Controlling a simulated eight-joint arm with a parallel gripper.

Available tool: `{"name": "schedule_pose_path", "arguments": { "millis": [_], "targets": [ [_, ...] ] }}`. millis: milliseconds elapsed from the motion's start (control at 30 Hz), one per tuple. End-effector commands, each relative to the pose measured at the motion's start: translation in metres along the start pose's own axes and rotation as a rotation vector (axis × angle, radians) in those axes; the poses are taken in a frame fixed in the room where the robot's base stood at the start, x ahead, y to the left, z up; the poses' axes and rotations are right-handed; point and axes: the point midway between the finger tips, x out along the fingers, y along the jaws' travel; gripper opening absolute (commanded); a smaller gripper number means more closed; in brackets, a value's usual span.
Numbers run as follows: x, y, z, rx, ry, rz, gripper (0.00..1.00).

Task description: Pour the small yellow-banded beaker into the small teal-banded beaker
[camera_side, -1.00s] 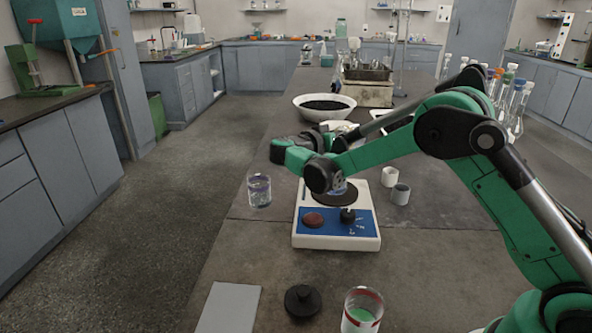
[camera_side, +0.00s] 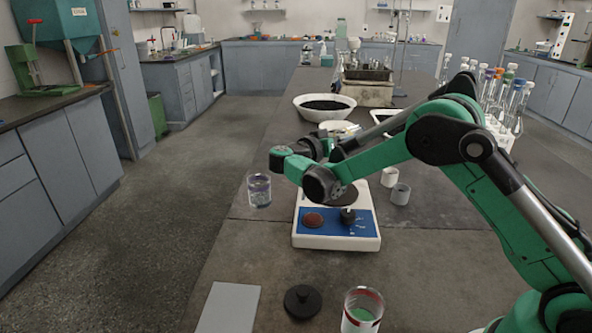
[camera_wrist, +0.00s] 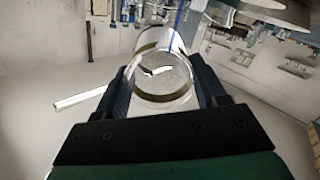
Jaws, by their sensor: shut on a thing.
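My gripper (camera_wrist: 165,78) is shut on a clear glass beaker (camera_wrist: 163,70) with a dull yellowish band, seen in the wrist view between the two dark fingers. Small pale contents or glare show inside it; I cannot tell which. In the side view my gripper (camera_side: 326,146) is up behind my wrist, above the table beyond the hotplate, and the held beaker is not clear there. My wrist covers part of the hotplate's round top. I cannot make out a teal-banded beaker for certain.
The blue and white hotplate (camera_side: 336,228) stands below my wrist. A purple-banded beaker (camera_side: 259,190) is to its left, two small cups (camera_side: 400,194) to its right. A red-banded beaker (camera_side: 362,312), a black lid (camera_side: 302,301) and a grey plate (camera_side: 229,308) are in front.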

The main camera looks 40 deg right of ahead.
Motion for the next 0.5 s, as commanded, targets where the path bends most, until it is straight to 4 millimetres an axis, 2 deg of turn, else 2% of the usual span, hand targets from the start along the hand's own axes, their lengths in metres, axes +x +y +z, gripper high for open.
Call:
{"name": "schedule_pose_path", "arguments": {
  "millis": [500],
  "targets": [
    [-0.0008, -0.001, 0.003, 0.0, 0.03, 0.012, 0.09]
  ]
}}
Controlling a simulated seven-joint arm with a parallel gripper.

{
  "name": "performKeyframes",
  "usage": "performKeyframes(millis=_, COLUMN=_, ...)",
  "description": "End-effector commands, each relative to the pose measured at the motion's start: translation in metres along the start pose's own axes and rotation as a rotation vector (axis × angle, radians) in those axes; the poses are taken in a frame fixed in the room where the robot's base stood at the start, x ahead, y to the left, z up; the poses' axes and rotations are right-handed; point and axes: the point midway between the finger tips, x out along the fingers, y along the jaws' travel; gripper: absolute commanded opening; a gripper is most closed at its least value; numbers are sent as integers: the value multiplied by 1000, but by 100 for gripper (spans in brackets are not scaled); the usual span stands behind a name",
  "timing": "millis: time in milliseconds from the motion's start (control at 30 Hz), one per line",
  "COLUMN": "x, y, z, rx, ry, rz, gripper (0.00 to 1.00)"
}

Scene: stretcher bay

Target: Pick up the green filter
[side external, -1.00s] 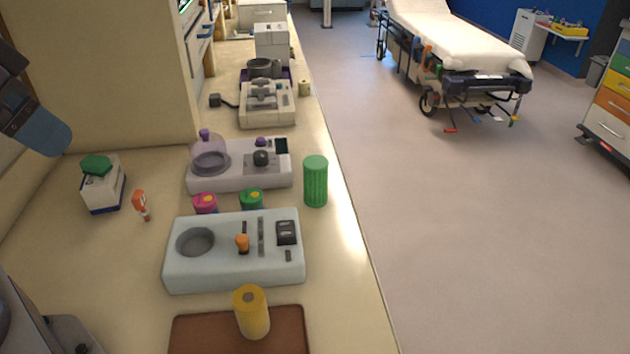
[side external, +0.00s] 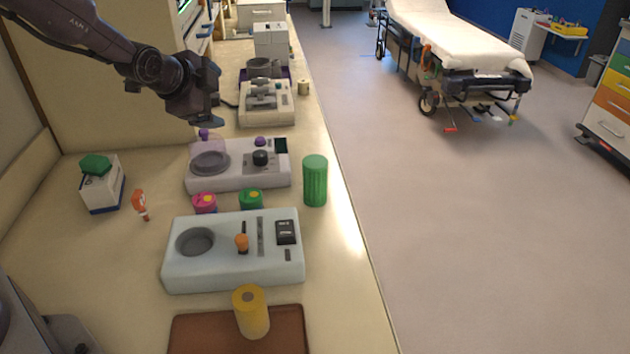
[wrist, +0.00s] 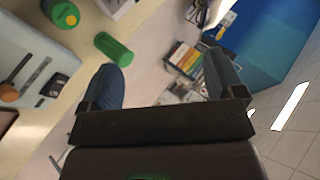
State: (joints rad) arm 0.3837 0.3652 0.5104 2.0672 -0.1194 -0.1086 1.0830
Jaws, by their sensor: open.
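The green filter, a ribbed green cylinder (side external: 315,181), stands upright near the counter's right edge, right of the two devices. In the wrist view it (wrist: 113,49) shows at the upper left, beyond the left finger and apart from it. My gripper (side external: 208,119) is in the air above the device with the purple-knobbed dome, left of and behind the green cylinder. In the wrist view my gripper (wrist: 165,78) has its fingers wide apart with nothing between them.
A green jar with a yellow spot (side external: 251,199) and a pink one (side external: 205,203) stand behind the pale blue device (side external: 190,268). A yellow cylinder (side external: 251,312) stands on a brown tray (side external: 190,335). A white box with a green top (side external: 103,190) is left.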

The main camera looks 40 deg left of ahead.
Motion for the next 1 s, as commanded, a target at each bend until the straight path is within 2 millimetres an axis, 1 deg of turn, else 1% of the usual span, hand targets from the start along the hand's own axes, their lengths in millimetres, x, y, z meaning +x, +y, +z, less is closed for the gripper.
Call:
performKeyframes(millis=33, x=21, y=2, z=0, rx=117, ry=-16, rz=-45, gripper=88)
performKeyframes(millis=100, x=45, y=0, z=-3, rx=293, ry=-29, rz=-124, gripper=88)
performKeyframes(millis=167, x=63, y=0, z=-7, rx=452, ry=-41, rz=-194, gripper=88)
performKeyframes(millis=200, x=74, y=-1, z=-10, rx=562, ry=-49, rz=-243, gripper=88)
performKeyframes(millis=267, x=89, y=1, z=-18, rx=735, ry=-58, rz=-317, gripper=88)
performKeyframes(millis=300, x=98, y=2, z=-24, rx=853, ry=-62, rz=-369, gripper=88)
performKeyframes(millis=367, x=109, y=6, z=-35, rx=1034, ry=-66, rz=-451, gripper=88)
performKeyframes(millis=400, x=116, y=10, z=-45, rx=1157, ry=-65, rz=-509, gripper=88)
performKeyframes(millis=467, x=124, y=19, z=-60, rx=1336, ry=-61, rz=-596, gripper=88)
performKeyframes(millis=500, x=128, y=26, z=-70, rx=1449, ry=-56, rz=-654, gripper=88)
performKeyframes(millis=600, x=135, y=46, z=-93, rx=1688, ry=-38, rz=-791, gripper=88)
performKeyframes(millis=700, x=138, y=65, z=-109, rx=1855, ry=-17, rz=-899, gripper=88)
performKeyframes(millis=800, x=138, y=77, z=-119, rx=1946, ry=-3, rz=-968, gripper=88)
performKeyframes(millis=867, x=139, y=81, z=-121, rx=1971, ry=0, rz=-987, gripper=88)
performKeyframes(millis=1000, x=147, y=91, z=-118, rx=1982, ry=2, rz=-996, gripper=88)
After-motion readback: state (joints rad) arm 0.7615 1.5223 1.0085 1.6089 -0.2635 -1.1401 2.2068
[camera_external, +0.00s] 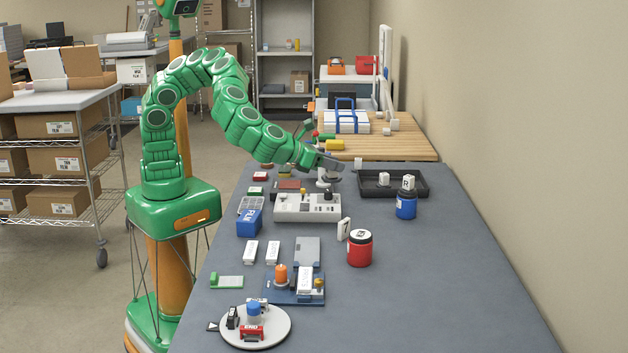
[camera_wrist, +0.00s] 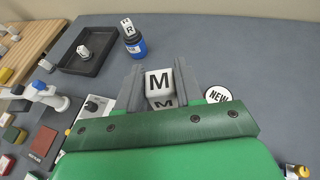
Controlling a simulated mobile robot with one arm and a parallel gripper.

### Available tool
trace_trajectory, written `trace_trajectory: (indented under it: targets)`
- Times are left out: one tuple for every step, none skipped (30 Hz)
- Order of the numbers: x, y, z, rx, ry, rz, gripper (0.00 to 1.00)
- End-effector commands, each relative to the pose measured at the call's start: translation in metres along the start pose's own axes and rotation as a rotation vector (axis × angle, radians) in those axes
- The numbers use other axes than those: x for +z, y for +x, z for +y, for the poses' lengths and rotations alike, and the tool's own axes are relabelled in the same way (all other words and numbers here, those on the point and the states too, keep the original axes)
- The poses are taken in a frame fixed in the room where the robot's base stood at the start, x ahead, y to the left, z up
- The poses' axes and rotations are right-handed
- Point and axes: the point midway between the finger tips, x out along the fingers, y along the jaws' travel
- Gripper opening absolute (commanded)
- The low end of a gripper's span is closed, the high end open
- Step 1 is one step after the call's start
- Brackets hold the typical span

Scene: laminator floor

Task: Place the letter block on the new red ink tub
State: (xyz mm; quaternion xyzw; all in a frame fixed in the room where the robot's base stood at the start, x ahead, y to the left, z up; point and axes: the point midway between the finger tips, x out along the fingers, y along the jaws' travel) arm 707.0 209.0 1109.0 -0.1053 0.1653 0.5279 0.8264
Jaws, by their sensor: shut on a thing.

### EXERCISE BRIEF
Write out the entries above word for word. Do not include the pictures.

### REPLY
Controlling a simulated eight-joint arm with a parallel gripper.

Available tool: `{"name": "schedule_pose_path", "arguments": { "millis": [_], "targets": [ [_, ...] ] }}`. millis: milliseconds elapsed from the motion's start (control at 30 Hz), one per tuple. End-effector commands, each relative to the pose measured at the motion's start: translation in metres along the start pose's own axes and rotation as a rotation vector (axis × angle, radians) in those axes; the poses are taken in a frame fixed in the room where the robot's base stood at the start, x ahead, y to the left, z up; the poses' axes and rotations are right-handed; point and axes: the point midway between the finger tips, x out along the fingers, y along the jaws' travel; gripper opening absolute (commanded); a smaller gripper number means more closed; in brackets, a value's usual span.
Numbers run as follows: x, y, z, rx, ry, rz, gripper (0.00..1.00).

Task description: Pour the small yellow-banded beaker into the small teal-banded beaker
[camera_side, -1.00s] 
[camera_side, +0.00s] 
[camera_wrist, +0.00s] 
Jaws, by their sensor: shut on a thing.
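My gripper (camera_wrist: 165,78) is shut on a clear glass beaker (camera_wrist: 163,70) with a dull yellowish band, seen in the wrist view between the two dark fingers. Small pale contents or glare show inside it; I cannot tell which. In the side view my gripper (camera_side: 326,146) is up behind my wrist, above the table beyond the hotplate, and the held beaker is not clear there. My wrist covers part of the hotplate's round top. I cannot make out a teal-banded beaker for certain.
The blue and white hotplate (camera_side: 336,228) stands below my wrist. A purple-banded beaker (camera_side: 259,190) is to its left, two small cups (camera_side: 400,194) to its right. A red-banded beaker (camera_side: 362,312), a black lid (camera_side: 302,301) and a grey plate (camera_side: 229,308) are in front.

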The main camera looks 40 deg right of ahead.
Motion for the next 0.5 s, as commanded, targets where the path bends most, until it is straight to 4 millimetres an axis, 2 deg of turn, else 2% of the usual span, hand targets from the start along the hand's own axes, their lengths in metres, axes +x +y +z, gripper high for open.
Call:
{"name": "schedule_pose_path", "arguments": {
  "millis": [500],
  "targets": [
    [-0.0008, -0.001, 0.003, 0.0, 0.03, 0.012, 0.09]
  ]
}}
Controlling a simulated seven-joint arm with a parallel gripper.

{
  "name": "performKeyframes",
  "usage": "performKeyframes(millis=_, COLUMN=_, ...)",
  "description": "End-effector commands, each relative to the pose measured at the motion's start: translation in metres along the start pose's own axes and rotation as a rotation vector (axis × angle, radians) in those axes; the poses are taken in a frame fixed in the room where the robot's base stood at the start, x ahead, y to the left, z up; the poses' axes and rotations are right-handed; point and axes: the point midway between the finger tips, x out along the fingers, y along the jaws' travel; gripper: absolute commanded opening; a gripper is most closed at its least value; numbers are sent as integers: the value multiplied by 1000, but by 100 for gripper (spans in brackets are not scaled); the usual span stands behind a name",
  "timing": "millis: time in milliseconds from the motion's start (control at 30 Hz), one per line",
  "COLUMN": "x, y, z, rx, ry, rz, gripper (0.00 to 1.00)"
}

Scene: stretcher bay

Target: Pick up the green filter
[side external, -1.00s] 
[side external, +0.00s] 
[wrist, +0.00s] 
State: (joints rad) arm 0.3837 0.3652 0.5104 2.0672 -0.1194 -0.1086 1.0830
Jaws, by their sensor: open.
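The green filter, a ribbed green cylinder (side external: 315,181), stands upright near the counter's right edge, right of the two devices. In the wrist view it (wrist: 113,49) shows at the upper left, beyond the left finger and apart from it. My gripper (side external: 208,119) is in the air above the device with the purple-knobbed dome, left of and behind the green cylinder. In the wrist view my gripper (wrist: 165,78) has its fingers wide apart with nothing between them.
A green jar with a yellow spot (side external: 251,199) and a pink one (side external: 205,203) stand behind the pale blue device (side external: 190,268). A yellow cylinder (side external: 251,312) stands on a brown tray (side external: 190,335). A white box with a green top (side external: 103,190) is left.

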The main camera looks 40 deg left of ahead.
Motion for the next 1 s, as commanded, a target at each bend until the straight path is within 2 millimetres an axis, 1 deg of turn, else 1% of the usual span, hand targets from the start along the hand's own axes, their lengths in millimetres, x, y, z meaning +x, +y, +z, less is closed for the gripper.
Call:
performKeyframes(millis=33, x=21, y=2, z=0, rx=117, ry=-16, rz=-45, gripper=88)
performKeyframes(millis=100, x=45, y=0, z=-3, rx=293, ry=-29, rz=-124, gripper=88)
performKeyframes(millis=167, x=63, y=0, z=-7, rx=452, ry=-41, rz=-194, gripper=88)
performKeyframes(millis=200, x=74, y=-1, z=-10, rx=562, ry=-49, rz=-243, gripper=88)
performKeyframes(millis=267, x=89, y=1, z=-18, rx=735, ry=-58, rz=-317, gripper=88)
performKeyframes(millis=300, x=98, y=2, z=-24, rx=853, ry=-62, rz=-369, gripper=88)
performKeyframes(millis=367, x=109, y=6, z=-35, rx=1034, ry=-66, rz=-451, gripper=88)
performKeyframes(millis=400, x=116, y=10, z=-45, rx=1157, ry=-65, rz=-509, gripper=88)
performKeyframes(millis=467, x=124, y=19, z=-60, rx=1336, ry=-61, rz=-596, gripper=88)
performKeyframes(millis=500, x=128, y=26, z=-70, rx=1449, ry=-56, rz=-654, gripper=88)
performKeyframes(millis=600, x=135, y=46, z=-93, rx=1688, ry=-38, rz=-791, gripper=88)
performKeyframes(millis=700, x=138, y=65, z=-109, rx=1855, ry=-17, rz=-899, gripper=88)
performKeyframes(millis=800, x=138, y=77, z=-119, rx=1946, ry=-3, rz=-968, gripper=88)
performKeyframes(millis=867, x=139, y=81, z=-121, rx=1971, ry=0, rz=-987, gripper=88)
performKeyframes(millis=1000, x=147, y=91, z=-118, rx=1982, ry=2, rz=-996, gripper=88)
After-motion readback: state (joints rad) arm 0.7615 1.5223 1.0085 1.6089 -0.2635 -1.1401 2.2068
[camera_external, +0.00s] 
[camera_wrist, +0.00s] 
Controlling a simulated mobile robot with one arm and a parallel gripper.

### Available tool
trace_trajectory, written `trace_trajectory: (indented under it: targets)`
- Times are left out: one tuple for every step, none skipped (30 Hz)
- Order of the numbers: x, y, z, rx, ry, rz, gripper (0.00 to 1.00)
- End-effector commands, each relative to the pose measured at the call's start: translation in metres along the start pose's own axes and rotation as a rotation vector (axis × angle, radians) in those axes
- The numbers use other axes than those: x for +z, y for +x, z for +y, for the poses' lengths and rotations alike, and the tool's own axes are relabelled in the same way (all other words and numbers here, those on the point and the states too, keep the original axes)
- The poses are taken in a frame fixed in the room where the robot's base stood at the start, x ahead, y to the left, z up
- The poses' axes and rotations are right-handed
- Point and axes: the point midway between the finger tips, x out along the fingers, y along the jaws' travel
- Gripper opening absolute (commanded)
- The low end of a gripper's span is closed, the high end open
- Step 1 is one step after the call's start
- Brackets hold the typical span

Scene: laminator floor

Task: Place the letter block on the new red ink tub
State: (xyz mm; quaternion xyzw; all in a frame fixed in the room where the robot's base stood at the start, x ahead, y to the left, z up; point and axes: the point midway between the finger tips, x out along the fingers, y along the jaws' travel) arm 707.0 209.0 1109.0 -0.1053 0.1653 0.5279 0.8264
Jaws, by their sensor: shut on a thing.

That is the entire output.